The Hostile Takeover Trilogy
S. Andrew Swann
Challenging times ahead, as we attempt to unpack Andrew Swann’s complicated vision. Nonetheless, I hold fast to my belief that I can safely guide the good ship Two Dudes into port, without running aground on the shoals of literary criticism. Actually, I am more challenged by trying to figure out how this thing made its way onto my official Goodreads Want to Read list. Where did I hear about it? I’m guessing that the Coode Street Podcast is responsible, but it could have been someone’s random post about space opera, somewhere in the wilds of the SF community. I really can’t remember. Whoever it was, thank you for turning me on to something I would never have thought to read.
What is so difficult to assess here? Well, my first reaction when picking this up from the library was, “Holy crap, this is 900 pages long?” I probably shouldn’t have been surprised, considering the “trilogy” part of the title, but it was still intimidating. That is a shallow concern though. A look at this Big Idea, on John Scalzi’s blog, explains a bit more about what gives Hostile Takeover its depth. Swann describes the series as “libertarian-noir space opera,” which is probably the best description anyone will ever find. There’s no shortage of these themes out there in singles or pairs, but this is perhaps the first tripartite combination I have found. Swann says that his main goal was to “write about a realistic anarchy,” which is not necessarily an easy thing to do when one is supposedly trying to “entertain” or “become really famous.”
Of course, the L-word there is going to set off some alarms. Rest assured that this is no paean to Ayn Rand. (Longtime readers will probably have a good idea of just how long I would last with that sort of book.) The book’s main stage, the planet Bakunin, is indeed thoroughly libertarian, with nary a government hand to distort economies, repress freedoms, or do whatever it is governments do when they’re not building roads or amassing armies. Swann won’t be winning any Prometheus Awards with Hostile Takeover though; Bakunin is, by his admission, “more like Somalia with venture capital.” (Again, these quotes are all from the Big Idea.) Sure enough, it’s a strange mix of Gibsonesque cities, hippie communes, rapacious corporations, and plenty more weirdness. The practical result of this dedicated world building is a complex sandbox for his characters to play in, one that will make demands of the reader rather than smooth the way to action set pieces with familiar tropes and easily digested, but generic and forgettable nuggets.
Things don’t stop at Bakunin. As various outside forces converge on the planet in a bid to impose order, broader political currents in the multi-stellar Confederation swirl into view. Swann creates the macro and micro here, with the focus alternating between the details of life on Bakunin and the clash of super powered factions that will alter the fates of entire worlds. It’s almost a waste to spend so much time on a single planet, when there are galaxy-wide economic and racial fault lines to explore, questions of proper governance and Machiavellian scheming on a grand scale to answer, and tantalizing hints of historical secrets and looming revolution to speculate upon. There are also money grubbing religious freaks in power armor, which is probably enough to drop the mic right there.
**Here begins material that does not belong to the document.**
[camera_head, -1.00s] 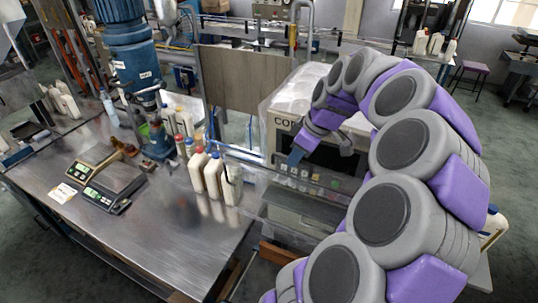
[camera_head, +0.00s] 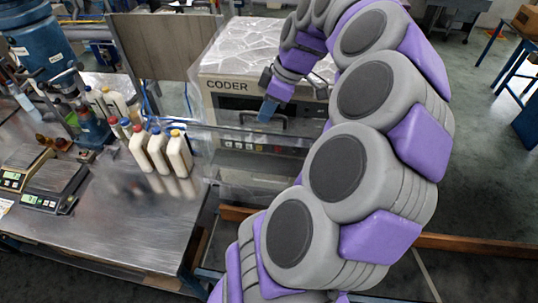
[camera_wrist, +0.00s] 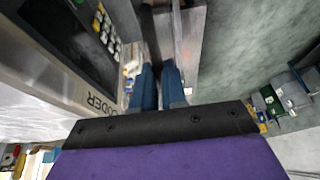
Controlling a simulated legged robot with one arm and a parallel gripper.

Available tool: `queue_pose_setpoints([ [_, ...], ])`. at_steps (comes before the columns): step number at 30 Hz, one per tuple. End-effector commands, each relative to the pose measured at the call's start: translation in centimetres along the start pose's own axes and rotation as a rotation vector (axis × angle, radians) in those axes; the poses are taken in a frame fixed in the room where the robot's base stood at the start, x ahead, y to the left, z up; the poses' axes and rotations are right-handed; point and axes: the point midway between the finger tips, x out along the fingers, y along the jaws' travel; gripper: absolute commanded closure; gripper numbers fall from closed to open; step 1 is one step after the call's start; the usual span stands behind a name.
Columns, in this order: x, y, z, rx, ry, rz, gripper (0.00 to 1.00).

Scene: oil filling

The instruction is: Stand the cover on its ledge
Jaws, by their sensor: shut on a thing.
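A clear see-through cover (camera_head: 240,166) hangs in front of the white coder machine (camera_head: 225,88), at the right end of the steel table. A dark bar handle shows at its upper edge. My gripper (camera_head: 266,112) is at that handle, in front of the coder's dark panel, and its blue fingers are shut on the cover. In the wrist view the blue fingers (camera_wrist: 160,88) point away from me, close together, with a dark and grey strip beyond them. The cover's outline is faint, and my arm hides its right side. I cannot make out the ledge with certainty.
Several white bottles (camera_head: 157,150) with coloured caps stand on the steel table (camera_head: 130,215), left of the cover. Weighing scales (camera_head: 55,185) sit farther left. A tan upright panel (camera_head: 165,48) stands behind. Open floor (camera_head: 480,165) lies to the right.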

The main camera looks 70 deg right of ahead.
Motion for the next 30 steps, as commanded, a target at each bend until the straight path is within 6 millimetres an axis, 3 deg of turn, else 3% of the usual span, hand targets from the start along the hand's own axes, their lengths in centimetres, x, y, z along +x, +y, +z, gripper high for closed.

And yet, this is a closeup, personal story. The noir part of the triangle focuses on a few characters, most of them with dark and mysterious pasts. There is fratricide and unrequited love, orbital bombardment and hacking, and everything in between. I half expected some of these people to break into arias at any moment, considering the operatic pathos on display, especially the pair of brothers. Even when the action moves outward into the Confederation, we still see it from a limited set of eyes, though the sets of eyes generally belong to the powerful. Befitting the political nature of the story, many of the non-Bakunin characters are politicians. Those on the planet are more likely to be the sorts of people one would expect to find in an anarchy: hackers, mercenaries, outcasts, and heretics. There is a certain amount of angst, sometimes enough to overpower the narrative, but this is generally balanced by the overall butt kicking quotient that people deal out.
We’ve gone this far without ever really mentioning the story. In good noir fashion, things are thoroughly convoluted. It’s clear from the outset that the initial military action is just an opening gambit, but the wheels within wheels extend far beyond what anyone inside the story expects. By the end, it’s not even clear who the prime operative was, which I suppose keeps things all the more amusing. The plot moves at the behest of the political machinations, rather than as any sort of character-driven narrative, but there are nods to agency and the individual. I don’t know that there is a message of any sort buried inside, since this is more of a world building exercise than a compelling peek at the human condition. Characters are there and fleshed out, but I came away with a greater appreciation for the Confederation and how it works. Some people might be turned off by this, but I think they shouldn’t be. Political science and economics are fun.
So to sum up, this is a very long book, or three medium-sized books, that will probably appeal to SF readers like me. Hostile Takeover is not a breezy read, nor is it particularly optimistic or cheery. There’s lots to think about and lots of detail to enjoy. As far as I can tell, Swann remains under the popular radar, but this is worth searching out for those that want some meat in their book diet.